An enterprising fellow has just waded through the cul-de-sac shouting out, ‘Lunch anyone?’ Now comes another one, offering ‘Lotteuree eui lotteuree!’ I kid you not. I’ll be expecting pizza delivery next.
My daughter calls (the phone actually rings): she’s fine at the office and already overworked. No, she hasn’t opened her mailbox and knows nothing about dad’s video.
Jadet Kamjorndet wires me from the South that the SEA Write ceremony at the Oriental has been postponed from Nov 6 to … February next year. Tut! The three suits he says he bought for the occasion will be out of fashion by then.
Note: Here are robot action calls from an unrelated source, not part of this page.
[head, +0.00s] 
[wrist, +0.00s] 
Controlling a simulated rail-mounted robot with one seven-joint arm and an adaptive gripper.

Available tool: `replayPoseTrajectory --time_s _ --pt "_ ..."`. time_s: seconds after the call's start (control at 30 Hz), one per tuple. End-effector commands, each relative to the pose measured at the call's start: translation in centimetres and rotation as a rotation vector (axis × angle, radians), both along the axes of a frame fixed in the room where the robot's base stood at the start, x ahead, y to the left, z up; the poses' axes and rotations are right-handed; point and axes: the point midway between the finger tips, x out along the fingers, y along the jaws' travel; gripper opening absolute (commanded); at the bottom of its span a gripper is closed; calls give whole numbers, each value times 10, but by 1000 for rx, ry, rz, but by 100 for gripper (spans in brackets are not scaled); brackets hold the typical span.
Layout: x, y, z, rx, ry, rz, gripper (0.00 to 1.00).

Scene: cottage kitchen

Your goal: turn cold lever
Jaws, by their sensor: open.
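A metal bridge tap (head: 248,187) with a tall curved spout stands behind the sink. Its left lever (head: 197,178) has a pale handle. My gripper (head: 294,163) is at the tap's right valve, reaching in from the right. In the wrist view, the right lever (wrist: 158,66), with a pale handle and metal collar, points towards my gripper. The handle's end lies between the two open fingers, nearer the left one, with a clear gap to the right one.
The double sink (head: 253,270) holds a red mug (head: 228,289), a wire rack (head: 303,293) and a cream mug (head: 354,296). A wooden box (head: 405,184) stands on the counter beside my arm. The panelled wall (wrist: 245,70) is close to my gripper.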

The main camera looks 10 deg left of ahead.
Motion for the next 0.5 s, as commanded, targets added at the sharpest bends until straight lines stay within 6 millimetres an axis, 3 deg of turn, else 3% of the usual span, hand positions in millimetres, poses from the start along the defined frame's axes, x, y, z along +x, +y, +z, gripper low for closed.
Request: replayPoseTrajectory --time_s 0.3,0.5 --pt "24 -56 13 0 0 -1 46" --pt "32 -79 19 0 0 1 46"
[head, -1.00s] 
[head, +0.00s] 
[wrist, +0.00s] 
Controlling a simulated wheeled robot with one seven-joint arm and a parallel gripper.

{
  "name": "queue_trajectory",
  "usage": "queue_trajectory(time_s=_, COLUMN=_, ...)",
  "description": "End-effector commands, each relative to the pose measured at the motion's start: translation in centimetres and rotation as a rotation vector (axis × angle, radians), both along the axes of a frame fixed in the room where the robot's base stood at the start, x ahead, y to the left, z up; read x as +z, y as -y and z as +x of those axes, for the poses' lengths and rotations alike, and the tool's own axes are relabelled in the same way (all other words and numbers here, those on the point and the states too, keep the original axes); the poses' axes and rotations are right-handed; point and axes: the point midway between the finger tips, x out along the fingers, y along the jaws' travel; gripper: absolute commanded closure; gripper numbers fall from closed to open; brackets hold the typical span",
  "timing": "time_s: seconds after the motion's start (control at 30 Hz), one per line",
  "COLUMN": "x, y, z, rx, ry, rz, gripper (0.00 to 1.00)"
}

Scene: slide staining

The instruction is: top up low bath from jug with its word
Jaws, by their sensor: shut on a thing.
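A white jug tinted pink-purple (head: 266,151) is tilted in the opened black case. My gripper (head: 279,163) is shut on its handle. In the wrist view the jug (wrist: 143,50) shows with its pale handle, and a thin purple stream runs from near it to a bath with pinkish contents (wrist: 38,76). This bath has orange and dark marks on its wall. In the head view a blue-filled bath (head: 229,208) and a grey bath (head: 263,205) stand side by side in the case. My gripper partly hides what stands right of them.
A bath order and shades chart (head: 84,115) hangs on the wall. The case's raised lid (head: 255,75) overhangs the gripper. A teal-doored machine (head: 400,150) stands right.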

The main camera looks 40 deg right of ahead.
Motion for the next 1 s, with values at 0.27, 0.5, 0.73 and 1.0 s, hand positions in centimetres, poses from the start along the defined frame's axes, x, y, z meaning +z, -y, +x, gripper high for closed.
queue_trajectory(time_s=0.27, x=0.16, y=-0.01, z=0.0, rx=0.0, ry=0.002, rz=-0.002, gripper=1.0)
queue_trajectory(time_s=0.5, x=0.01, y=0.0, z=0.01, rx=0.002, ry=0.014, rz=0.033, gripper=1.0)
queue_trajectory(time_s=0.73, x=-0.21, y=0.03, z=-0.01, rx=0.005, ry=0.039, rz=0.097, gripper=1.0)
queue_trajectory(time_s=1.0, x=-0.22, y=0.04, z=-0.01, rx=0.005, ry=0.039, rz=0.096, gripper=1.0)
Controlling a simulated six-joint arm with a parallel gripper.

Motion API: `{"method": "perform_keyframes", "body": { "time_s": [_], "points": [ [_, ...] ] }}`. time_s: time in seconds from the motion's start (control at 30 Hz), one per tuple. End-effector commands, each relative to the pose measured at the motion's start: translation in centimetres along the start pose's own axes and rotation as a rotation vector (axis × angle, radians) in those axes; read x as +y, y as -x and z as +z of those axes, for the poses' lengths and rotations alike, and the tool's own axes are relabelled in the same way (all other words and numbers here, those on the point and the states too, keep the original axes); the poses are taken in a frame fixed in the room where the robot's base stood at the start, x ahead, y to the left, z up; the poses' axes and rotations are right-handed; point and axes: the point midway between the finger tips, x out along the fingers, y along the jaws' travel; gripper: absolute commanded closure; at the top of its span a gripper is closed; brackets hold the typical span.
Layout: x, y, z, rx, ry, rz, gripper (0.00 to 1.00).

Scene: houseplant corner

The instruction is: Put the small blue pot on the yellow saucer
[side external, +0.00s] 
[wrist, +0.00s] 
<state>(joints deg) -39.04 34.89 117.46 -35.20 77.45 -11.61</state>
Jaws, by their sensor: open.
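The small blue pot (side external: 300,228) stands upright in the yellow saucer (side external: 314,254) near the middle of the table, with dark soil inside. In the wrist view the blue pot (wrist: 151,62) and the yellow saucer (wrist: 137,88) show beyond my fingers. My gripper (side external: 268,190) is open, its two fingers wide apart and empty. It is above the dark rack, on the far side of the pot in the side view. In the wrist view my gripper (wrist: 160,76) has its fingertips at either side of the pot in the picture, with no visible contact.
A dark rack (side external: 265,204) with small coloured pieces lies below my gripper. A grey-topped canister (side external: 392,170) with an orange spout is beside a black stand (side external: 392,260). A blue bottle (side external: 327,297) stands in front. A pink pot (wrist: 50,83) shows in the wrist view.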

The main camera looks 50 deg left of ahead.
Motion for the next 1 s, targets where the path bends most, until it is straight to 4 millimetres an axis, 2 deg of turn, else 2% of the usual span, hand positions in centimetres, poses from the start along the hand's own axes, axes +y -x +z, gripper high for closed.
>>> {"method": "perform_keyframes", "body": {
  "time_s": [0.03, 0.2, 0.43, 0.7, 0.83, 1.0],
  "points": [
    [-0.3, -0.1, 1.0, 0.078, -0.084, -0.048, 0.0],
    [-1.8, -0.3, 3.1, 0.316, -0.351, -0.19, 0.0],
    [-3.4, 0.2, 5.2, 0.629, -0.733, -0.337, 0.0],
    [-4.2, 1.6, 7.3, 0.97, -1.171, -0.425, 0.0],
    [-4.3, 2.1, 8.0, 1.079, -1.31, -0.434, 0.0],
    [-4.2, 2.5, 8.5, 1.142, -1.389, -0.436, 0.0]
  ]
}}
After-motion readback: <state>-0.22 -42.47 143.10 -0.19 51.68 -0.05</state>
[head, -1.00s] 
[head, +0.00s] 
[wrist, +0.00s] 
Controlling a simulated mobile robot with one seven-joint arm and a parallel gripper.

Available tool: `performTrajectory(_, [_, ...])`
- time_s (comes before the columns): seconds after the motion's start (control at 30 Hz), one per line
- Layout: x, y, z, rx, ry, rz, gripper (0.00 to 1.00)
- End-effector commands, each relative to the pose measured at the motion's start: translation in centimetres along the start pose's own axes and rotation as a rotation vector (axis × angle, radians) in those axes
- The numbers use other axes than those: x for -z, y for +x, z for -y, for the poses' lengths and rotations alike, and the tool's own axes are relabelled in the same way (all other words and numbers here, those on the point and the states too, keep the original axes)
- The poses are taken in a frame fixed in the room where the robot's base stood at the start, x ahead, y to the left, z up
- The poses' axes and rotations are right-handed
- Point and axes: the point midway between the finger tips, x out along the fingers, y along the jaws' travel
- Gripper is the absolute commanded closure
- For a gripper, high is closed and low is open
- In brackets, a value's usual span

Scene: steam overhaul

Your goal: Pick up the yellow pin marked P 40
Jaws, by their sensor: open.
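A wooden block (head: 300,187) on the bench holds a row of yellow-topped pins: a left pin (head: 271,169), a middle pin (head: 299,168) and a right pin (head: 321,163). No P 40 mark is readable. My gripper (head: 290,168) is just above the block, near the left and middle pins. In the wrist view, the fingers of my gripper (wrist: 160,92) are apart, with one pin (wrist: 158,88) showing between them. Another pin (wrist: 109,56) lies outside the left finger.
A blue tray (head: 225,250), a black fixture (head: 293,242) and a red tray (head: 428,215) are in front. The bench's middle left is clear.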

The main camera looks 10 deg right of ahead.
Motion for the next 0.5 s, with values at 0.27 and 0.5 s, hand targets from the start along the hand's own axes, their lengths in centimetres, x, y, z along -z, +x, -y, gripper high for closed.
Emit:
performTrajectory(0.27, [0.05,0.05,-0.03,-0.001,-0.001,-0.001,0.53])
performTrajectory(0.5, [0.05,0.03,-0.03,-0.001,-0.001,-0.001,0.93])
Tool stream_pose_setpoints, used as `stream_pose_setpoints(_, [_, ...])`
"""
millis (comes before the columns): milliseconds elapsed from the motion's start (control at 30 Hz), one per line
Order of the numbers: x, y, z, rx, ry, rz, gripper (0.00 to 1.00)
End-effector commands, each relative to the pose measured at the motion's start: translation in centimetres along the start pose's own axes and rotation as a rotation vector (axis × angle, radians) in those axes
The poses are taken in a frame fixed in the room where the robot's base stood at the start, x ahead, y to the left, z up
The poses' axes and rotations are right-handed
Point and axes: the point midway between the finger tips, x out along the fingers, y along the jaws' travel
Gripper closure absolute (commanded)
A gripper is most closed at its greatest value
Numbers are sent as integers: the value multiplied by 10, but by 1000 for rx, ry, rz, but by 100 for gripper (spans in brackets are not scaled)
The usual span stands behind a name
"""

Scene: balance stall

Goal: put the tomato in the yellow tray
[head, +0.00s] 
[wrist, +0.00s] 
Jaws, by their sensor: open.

Nai Siriworn must have drowned in either water, work or women: he isn’t answering emails. Neither are three other writers I need to hear from.
In between this blog’s entries and domestic chores, I’ve been reading in back issues of Chor Karrakeit 49 and 50 those long short stories I had set aside for later. So far, no gem.
10:20pm: 41cm. This is out of pattern: the high tide was around 7pm. It means only one thing: massive amounts of water are reaching us through the engorged canals on the Thon Buri side of the river most of which, instead of running straight to the sea, are parallel to the coast and all of which are said to be fairly inefficient for drainage.
If the water level here keeps rising for another couple of hours, I’ll have to go down and wade through the muck for the fifth time today to unplug the hotplate. Given that each time I have to wash my feet and anoint them as if I were a living god, I’m not really looking forward to the prospect.
Watching the news on Thai TV tonight (I still have the old set and its grandiose choice of six channels), the gist of it is that those ‘safe’ inner districts of Bangkok are being flooded dramatically (meaning copiously and fast) one after the other – and the volume of water diverted to the east is much lower than the one diverted to the west, that is the Thon Buri side, that is the red-zoned Bang Phlat district where I live.
So this looks like Round Two. Seng, khrapphom!